Eduardo 10/08/2017
Tão singelo quanto o desabrochar da personagem
Se há livros escritos como A Ostra e o Vento, provavelmente são muito raros. Para discutir a imensidão contida nesse livro seria talvez necessária a mesma quantidade de páginas da obra, mesmo que a história contada no livro talvez não precisasse de tantas páginas como tem. Esse é um dos pontos a se discutir no final, porque soaria vago se começasse por ele.
Esse livro conta a história de Marcela, filha de José, que foi levada pelo pai, ainda criança, para viver em uma ilha. Nessa ilha ela conta também com a companhia do velho Daniel, responsável por grande parte do conhecimento que ela absorve durante sua infância. Com o passar dos anos, presa naquele local, Marcela torna-se parte dele e, como o autor mesmo enfatiza, torna-se a ilha. Tudo é Marcela. A força que a menina exerce sobre a natureza da ilha e sobre seus outros dois habitantes é expressa na maneira como eles a veem e como tudo ao redor se interage com ela: as flores, as árvores, os pássaros, os peixes, a areia, o mar e principalmente o vento. Por mais que tudo possa soar como fantasia, não o é; talvez seja resultado de uma poesia em forma de prosa, ou mesmo o efeito sinestésico afiado com extrema delicadeza que dá à obra essa singularidade. O fato é que tentar entender a vastidão de Marcela é se perder nela, já que o ponto principal do enredo, que se encontra tão dentro dela, se manifesta justamente fora: no vento.

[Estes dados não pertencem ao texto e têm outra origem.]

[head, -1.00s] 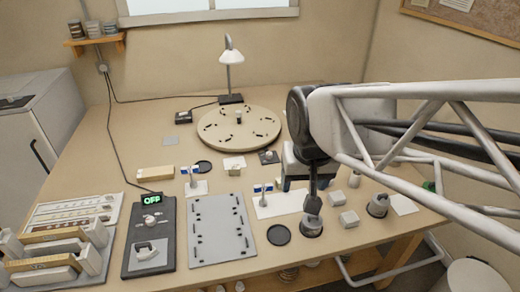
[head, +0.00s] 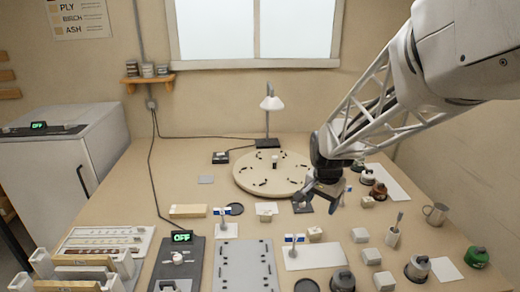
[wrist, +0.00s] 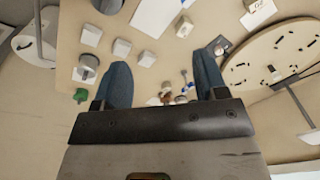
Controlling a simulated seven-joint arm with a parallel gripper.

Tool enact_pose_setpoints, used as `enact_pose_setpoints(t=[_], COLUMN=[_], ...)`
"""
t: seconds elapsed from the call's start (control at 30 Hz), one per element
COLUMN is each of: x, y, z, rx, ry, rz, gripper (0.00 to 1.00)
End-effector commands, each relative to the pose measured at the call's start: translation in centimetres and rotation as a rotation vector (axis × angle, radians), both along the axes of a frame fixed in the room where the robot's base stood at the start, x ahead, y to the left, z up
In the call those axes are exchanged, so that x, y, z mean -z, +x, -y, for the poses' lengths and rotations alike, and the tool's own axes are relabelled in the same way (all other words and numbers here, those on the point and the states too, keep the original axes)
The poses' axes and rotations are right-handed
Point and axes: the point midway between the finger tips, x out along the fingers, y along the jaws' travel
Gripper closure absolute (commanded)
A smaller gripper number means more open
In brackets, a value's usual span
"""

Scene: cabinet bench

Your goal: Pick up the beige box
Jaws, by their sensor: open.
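A long, low beige box (head: 188,211) lies flat on the bench, left of the round board, in the head view. A smaller pale block (head: 266,215) sits to its right, near a white card. My gripper (head: 322,203) hangs above the bench at the front right of the round board, well to the right of the long beige box. Its fingers are apart with nothing held. The wrist view shows the two bluish fingers (wrist: 163,80) spread, with several pale blocks such as one (wrist: 147,58) on the bench beyond. I cannot make out the long beige box there.
The round board (head: 245,178) carries black pieces, with a lamp (head: 267,142) behind it. Mugs, jars and several pale blocks crowd the right side.

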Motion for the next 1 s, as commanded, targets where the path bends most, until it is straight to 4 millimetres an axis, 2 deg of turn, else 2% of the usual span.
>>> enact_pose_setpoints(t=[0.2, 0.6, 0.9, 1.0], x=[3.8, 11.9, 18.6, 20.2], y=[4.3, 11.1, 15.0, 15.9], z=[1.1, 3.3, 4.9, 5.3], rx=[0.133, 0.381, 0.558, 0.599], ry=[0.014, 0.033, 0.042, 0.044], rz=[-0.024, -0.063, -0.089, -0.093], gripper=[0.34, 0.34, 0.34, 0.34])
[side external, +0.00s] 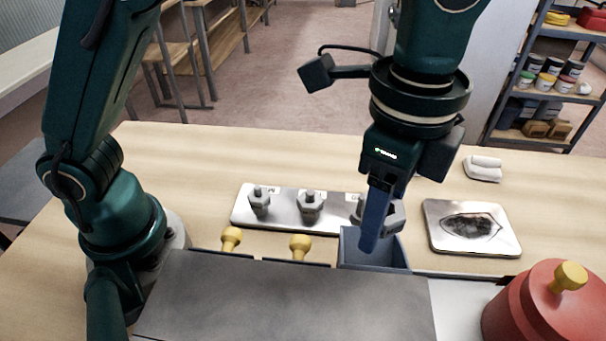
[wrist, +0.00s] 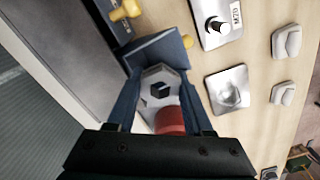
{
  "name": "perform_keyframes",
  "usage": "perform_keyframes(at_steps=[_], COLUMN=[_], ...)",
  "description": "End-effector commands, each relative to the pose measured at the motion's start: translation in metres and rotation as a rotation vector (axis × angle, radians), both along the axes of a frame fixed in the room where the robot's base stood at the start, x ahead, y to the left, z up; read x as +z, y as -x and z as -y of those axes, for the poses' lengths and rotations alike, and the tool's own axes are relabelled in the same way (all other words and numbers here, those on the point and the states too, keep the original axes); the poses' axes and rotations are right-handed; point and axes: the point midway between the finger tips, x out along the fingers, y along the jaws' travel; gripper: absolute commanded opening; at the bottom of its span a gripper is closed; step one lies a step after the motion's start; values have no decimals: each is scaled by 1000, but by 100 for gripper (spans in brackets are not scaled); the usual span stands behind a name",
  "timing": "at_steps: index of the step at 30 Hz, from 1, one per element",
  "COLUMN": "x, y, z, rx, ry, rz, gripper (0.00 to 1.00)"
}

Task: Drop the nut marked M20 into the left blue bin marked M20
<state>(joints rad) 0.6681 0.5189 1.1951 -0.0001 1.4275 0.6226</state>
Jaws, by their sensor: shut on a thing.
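My gripper (side external: 378,228) is shut on a grey hex nut (wrist: 160,75). In the wrist view the nut sits between the two blue fingers, its hole facing the camera. In the side view the nut (side external: 396,215) is partly hidden behind a finger. An open blue bin (side external: 392,253) lies just below the gripper, and the fingertips overlap its opening in the picture. It also shows beyond the nut in the wrist view (wrist: 152,52). I cannot read a marking on the nut or the bin. An M20 label shows on a metal plate (wrist: 240,30) beside a dark post.
The metal plate (side external: 285,222) also carries two nuts on posts. Yellow knobs (side external: 300,244) stand left of the bin. A metal tray (side external: 450,240), white pieces (side external: 483,168) and a red pot (side external: 545,310) are to the right. A grey surface (side external: 280,300) fills the front.

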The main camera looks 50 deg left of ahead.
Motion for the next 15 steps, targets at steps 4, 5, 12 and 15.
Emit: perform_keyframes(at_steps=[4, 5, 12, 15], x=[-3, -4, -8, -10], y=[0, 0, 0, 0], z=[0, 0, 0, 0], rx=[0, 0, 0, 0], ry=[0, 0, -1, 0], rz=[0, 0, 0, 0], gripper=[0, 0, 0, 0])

Marcela torna-se uma adolescente e então encaminha-se para se ver como mulher. A Marcela menina sabe interagir e se localizar; a Marcela mulher ainda não. Ela vê seu corpo se transformando e seu desabrochar sexual tomando forma. Sobre tomar forma, há dois significados que se intercalam: a descoberta de seu novo corpo e a descoberta de sua solidão. Criada ali por tanto tempo, não conheceu muitas pessoas, muito menos de sua faixa etária, e esse fator isolador aos poucos a tornou isolante. É quando o vento toma a forma aconchegante de namorado no seu pensamento e no seu coração. E ao vento ela dá um nome: Saulo.
Seus desejos de mulher, seu despertar sexual e sua abertura à essa fase são preenchidos por Saulo, homem que ninguém vê, mas que desperta a ira de seu pai e que existe no seu peito. O autor mostra como, mesmo diante de um isolamento, a menina-mulher sente necessidade de criar seu porto seguro, como qualquer pessoa cria, criou ou criará o seu, independentemente de sexo ou idade. Tudo o que Marcela tem é a ilha, e o que é capaz de preencher toda a ilha, assim como ela também o faz aos olhos do narrador, é o vento. Ele é seu amante e confidente.

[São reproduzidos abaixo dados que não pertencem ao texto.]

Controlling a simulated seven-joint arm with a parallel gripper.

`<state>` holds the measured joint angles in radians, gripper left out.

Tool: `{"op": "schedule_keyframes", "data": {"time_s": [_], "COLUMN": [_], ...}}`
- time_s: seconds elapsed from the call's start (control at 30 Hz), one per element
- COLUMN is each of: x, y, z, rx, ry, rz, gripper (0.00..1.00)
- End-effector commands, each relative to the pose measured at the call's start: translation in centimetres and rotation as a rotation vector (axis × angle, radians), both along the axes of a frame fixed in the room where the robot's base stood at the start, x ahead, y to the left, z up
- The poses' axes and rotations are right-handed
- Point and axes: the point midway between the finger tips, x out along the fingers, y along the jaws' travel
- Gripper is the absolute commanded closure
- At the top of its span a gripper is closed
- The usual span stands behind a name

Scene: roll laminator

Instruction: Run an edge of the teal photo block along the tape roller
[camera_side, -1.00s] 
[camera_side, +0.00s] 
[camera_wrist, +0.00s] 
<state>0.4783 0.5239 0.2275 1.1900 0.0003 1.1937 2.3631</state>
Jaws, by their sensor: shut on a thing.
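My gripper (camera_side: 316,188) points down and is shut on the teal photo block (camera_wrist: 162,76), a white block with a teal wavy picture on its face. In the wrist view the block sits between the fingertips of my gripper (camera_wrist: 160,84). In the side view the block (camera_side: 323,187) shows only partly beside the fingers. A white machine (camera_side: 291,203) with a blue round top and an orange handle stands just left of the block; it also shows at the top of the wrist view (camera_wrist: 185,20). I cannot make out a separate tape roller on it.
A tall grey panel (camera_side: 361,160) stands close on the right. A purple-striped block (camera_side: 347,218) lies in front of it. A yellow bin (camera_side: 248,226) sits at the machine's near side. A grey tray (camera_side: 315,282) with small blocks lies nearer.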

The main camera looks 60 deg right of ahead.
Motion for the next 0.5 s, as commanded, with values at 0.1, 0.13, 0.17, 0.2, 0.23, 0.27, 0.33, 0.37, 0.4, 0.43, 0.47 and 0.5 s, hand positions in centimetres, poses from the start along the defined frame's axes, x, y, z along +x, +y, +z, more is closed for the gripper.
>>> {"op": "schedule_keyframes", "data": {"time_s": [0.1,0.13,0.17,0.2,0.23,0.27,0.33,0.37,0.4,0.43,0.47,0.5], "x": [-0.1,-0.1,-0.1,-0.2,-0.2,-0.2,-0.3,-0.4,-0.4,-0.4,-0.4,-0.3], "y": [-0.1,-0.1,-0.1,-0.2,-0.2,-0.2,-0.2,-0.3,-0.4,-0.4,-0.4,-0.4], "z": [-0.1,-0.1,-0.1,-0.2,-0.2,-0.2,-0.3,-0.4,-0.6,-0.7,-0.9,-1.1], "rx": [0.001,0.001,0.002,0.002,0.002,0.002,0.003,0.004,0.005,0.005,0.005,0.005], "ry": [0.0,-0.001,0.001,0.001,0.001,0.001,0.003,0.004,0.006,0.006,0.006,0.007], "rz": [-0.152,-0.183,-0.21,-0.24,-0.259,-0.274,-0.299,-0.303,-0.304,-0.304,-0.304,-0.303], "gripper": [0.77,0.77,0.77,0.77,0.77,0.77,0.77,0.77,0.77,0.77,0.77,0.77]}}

Quanto à narração, há muito o que dizer. O narrador é onisciente, mas ao mesmo tempo é Saulo, fruto da imaginação de Marcela. Só é possível identificar a troca de narradores quando ela já está consumada há algumas linhas. A forma que o tempo assume no romance também é uma característica bastante singular: há uma transição entre passado e presente quase imperceptível que também só é possível identificar depois de já transcorridas algumas linhas. Por mais que isso possa parecer confuso à primeira vista, na realidade é parte da essência do livro, que é naturalmente narrado em tempos diferentes.
Talvez o único ponto negativo da história, dentre as dezenas de positivos, seja a repetição exagerada do ambiente e dos detalhes que o compõem. Não que seja necessariamente maçante a repetição do canto dos pássaros, das ondas do mar, do barulho do galho da goiabeira e do cheiro do manjericão, mas a história poderia ter menos dessas repetições sem prejuízo algum ao entendimento, à delicadeza e à emoção, com preservação total da essência poética da obra. Não enxergo tais repetições necessariamente como prolixidade, mas como fator que pode deixar o texto levemente enfadonho em alguns trechos.
Em resumo, A Ostra e o Vento é uma história belíssima, com uma temática incrível, que mostra também o drama de relações conflituosas, do ciúme, do apego às tragédias do passado e ainda tem um leve toque de mistério. A singeleza do desabrochar de Marcela é fielmente representada pela singeleza de sua narração.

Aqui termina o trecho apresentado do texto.